А потом, будучи подростками (шестнадцати лет), мы с ребятами обнаруживали черепа умерших или убитых арестованных недалеко от лагеря.
Став взрослым и получив профессию летчика, я, выполняя полеты в Енисейск, несколько раз пролетал над теми местами, где находился лагерь, и отчетливо видел глубокие траншеи, поросшие травой, полуразрушенные бараки, в которых содержались арестованные, наблюдательные вышки. И здесь жили победители войны! Парадокс истории!
Я вспоминал свое голодное детство, что вкус пряника и конфеты я ощутил только будучи солдатом, в армии. И благодаря тому, что с малых лет я занимался рыбалкой и охотой, вырос физически крепким, здоровым.

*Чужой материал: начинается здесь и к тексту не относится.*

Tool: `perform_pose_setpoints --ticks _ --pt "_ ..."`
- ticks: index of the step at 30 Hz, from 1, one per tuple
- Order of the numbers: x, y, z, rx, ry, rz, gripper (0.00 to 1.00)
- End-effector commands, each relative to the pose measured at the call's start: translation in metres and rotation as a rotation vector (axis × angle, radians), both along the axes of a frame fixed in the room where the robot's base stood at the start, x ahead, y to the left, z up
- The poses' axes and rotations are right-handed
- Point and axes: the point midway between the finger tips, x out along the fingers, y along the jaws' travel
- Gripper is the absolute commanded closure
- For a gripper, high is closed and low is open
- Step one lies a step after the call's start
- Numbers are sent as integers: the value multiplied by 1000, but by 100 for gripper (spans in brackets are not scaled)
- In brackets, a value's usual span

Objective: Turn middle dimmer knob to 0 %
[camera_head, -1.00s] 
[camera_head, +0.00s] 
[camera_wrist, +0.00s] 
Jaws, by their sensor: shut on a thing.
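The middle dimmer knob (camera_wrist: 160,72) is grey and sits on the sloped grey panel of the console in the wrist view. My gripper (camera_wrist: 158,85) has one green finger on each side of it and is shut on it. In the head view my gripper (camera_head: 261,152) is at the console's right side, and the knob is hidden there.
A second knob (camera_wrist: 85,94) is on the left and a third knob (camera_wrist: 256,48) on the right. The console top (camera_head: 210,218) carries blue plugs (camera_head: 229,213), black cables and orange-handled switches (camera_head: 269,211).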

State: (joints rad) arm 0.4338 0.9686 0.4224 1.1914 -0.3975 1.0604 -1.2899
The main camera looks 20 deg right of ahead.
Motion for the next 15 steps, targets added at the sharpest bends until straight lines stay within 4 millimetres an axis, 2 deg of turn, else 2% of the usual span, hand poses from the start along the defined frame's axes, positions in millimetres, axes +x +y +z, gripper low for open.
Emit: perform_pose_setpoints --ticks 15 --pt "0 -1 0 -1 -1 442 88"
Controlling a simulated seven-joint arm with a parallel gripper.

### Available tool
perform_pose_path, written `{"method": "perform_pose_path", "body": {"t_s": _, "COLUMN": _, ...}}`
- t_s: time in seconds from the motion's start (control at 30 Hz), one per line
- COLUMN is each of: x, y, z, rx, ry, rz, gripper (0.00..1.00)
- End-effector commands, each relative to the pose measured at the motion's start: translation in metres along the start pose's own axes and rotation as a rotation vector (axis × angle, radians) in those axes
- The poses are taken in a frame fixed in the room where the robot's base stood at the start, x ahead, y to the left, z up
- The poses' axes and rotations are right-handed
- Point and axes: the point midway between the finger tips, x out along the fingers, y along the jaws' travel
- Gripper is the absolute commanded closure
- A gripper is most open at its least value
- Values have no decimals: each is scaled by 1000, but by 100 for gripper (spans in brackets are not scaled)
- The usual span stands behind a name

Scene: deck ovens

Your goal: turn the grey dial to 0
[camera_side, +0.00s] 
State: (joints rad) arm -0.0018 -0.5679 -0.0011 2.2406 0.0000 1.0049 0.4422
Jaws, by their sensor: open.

Но только вот всю жизнь было обидно за тех невинных людей, которые томились в сибирском ГУЛАГе.
Евгения Дымова
Паровозик
Как-то на улицах города появились немцы. Это пленных под конвоем привели на помывку в баню. Худые, одежонка потрепана – жалкое зрелище. Что говорить, когда и мы сами хлеба вволю не ели. Днем пленные работали, а вечером, расположившись в банном скверике, выставляли для обмена на продукты разные самоделки. Конвоиры делали вид, что ничего не замечают. А для нас, детей войны, обойденных детскими играми и не имевших игрушек, это был сказочный рай, попасть в который можно было за полбуханки хлеба.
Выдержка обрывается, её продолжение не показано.